American Apparel founder Dov "Pants-optional" Charney has been repeatedly sued for sexual harassment and he masturbated in front of a reporter. One wonders what their lenders think of this. Well, turns out they're into eating sushi off naked chicks' bodies.
Lion Capital holds around $80 million of American Apparel's total $120 million in debt; they have been the troubled company's largest creditor ever since the t-shirt concern first started experiencing credit issues, in early 2009. In fact, Lion's loan effectively saved the company from bankruptcy.
Lion owns around 18% of American Apparel, and it has been unusually indulgent with its debtor. American Apparel has been so wracked by plummeting sales and spiraling costs that it has twice had to announce its inability to meet the terms of its obligation to Lion.

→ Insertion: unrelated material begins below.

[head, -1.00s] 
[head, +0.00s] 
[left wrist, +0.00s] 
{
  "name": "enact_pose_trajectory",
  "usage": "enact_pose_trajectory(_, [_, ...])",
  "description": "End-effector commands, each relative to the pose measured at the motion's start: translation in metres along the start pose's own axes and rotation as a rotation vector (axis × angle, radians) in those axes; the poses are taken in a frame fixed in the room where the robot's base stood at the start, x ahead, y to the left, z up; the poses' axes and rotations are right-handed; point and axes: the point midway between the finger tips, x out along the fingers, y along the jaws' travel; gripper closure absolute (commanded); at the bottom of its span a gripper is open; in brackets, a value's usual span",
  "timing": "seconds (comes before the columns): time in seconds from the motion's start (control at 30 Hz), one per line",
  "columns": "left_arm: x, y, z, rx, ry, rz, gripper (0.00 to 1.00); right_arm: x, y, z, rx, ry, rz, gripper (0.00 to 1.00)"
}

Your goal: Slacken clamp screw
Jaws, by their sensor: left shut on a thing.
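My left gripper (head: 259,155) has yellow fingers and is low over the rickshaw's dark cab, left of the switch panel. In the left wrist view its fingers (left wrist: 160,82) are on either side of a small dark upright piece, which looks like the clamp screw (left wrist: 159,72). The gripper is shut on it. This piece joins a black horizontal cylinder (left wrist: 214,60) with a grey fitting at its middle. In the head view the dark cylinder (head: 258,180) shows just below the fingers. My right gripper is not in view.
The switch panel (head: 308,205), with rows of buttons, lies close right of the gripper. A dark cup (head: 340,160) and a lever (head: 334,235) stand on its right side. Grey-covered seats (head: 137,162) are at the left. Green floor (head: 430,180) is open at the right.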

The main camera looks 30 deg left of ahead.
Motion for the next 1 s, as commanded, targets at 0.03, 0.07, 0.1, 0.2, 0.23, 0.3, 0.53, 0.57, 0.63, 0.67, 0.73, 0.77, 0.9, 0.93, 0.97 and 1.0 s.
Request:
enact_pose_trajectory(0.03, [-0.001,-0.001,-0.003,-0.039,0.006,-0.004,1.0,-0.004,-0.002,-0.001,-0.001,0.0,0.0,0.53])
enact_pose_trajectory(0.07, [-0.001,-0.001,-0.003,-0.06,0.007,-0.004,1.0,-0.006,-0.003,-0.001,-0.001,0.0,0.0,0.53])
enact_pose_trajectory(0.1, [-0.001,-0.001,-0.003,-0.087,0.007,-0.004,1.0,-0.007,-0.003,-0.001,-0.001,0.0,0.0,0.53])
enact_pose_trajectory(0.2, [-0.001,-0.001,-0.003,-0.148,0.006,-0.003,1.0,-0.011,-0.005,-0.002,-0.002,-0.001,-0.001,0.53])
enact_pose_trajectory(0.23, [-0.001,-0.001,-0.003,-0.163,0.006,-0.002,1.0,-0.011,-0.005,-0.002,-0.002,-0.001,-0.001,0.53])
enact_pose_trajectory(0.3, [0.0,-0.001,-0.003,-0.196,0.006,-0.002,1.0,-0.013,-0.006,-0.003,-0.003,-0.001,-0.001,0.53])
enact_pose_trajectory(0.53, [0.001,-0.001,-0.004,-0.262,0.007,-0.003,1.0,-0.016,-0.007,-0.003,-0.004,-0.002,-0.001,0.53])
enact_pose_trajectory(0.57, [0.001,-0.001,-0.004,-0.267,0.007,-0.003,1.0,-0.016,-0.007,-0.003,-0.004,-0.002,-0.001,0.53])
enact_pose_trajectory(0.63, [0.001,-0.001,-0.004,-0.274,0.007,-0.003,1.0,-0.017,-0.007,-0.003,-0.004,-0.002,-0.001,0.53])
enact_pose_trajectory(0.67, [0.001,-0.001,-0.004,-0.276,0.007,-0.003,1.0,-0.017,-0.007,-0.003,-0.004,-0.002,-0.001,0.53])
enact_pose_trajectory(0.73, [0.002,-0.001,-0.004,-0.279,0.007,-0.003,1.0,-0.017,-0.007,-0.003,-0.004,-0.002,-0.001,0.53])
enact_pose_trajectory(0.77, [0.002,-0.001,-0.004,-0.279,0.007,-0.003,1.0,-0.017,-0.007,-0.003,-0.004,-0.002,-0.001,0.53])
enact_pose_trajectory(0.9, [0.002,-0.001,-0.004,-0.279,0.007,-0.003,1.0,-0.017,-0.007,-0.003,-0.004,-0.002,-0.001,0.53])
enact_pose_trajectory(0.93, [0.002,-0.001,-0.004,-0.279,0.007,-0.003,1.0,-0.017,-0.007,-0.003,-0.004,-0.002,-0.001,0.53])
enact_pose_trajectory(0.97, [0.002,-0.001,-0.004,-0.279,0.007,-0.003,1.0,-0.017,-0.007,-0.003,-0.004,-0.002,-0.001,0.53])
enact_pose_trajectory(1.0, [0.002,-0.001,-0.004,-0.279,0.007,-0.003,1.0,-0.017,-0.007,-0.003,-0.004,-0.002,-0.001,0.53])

In response, Lion restructured its loan once already this May; last month, American Apparel admitted it was again falling into default, and might not have enough cash to continue its operations through the next year. Lion is expected to work with American Apparel to restructure the loan again, possibly at the cost of even higher interest rates. (American Apparel is currently paying a whopping 17% interest.)

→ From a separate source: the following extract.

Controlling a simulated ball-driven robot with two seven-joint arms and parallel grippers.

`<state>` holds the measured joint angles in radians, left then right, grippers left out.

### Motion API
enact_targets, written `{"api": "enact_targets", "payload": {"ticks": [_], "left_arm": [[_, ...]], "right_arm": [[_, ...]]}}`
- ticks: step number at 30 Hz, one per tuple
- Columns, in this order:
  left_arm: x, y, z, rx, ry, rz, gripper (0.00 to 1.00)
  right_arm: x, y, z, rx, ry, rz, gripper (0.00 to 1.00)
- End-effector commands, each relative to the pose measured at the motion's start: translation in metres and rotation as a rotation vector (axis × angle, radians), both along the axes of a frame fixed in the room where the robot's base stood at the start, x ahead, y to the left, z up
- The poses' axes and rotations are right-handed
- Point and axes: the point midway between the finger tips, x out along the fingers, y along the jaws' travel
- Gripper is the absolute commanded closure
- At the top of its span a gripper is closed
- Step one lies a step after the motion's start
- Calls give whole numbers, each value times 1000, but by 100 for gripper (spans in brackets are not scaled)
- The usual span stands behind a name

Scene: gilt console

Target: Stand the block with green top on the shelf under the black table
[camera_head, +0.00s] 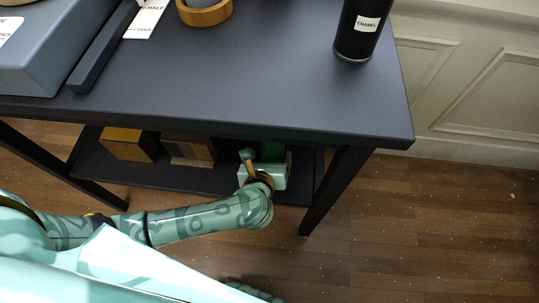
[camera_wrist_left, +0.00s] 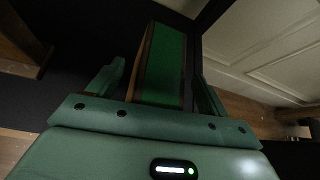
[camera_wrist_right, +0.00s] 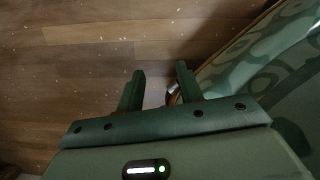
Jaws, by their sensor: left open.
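The block with green top (camera_wrist_left: 165,65) stands out in the left wrist view as a long green face with wood-brown edges. It lies between the two fingers of my left gripper (camera_wrist_left: 157,85), which are open with a gap on each side. In the head view only a dark green patch of the block (camera_head: 272,151) shows behind my left gripper (camera_head: 265,168). The gripper reaches in at the right part of the shelf (camera_head: 225,181) under the black table (camera_head: 240,90). I cannot tell whether the block is upright. My right gripper (camera_wrist_right: 160,88) is open and empty above the wooden floor.
Two wooden blocks (camera_head: 128,145) (camera_head: 190,152) sit on the shelf left of my gripper. The table's front right leg (camera_head: 335,185) is close on the right. On the tabletop are a black can (camera_head: 360,28), a wooden ring-shaped base (camera_head: 206,14) and a grey-blue box (camera_head: 50,50).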

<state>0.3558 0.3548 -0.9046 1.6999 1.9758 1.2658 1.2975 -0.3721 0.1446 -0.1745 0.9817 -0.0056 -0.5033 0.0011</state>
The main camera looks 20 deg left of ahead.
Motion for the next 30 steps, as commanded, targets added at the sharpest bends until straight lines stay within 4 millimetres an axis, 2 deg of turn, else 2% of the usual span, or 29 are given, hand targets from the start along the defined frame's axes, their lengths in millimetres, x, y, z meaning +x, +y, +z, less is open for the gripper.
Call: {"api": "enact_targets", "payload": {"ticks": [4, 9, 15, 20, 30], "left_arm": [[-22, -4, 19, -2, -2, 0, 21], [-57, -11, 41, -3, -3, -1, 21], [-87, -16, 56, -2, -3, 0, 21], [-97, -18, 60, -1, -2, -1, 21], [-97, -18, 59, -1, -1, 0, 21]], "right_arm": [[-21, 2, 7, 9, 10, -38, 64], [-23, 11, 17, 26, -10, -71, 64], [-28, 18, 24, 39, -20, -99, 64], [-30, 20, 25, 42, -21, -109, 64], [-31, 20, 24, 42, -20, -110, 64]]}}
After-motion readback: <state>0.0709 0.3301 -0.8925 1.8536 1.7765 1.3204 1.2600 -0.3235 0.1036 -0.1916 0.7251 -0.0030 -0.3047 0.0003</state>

But what kind of a company is Lion, exactly? Aside from one that seems as interested in making questionable investments as Dov Charney is in making questionable legwear? The Guardian reports that Lion is pretty much run by the scuzzy rich dudes one would expect:
Lion Capital may not be an entirely grey-suited, sober company of British investors. Just last week, Lyndon Lea, the son of a Lancashire hairdresser and a founding partner of the private equity firm, was reported to have held a no-expense-spared polo party at his £25m mansion in Montecito, California, with sushi being served off scantily clad women rather than plates.